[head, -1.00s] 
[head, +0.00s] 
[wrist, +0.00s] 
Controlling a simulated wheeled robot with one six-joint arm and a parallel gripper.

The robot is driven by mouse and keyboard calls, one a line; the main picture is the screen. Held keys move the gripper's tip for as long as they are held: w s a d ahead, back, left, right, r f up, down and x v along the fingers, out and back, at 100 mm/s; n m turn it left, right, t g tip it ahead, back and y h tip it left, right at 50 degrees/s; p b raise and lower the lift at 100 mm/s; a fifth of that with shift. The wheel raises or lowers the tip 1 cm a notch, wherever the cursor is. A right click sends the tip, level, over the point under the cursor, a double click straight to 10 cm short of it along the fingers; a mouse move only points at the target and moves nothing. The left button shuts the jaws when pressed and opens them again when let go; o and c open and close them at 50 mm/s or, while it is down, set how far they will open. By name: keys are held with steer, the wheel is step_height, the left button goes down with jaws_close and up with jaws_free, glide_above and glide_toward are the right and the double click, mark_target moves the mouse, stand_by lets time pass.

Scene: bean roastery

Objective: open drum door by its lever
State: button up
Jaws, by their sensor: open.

═══

Quote exactly the opening line of the material above and every line after it, up to and including the line that contains "Controlling a simulated".

[head, -1.00s] 
[head, +0.00s] 
[wrist, +0.00s] 
Controlling a simulated wheeled robot with one six-joint arm and a parallel gripper.

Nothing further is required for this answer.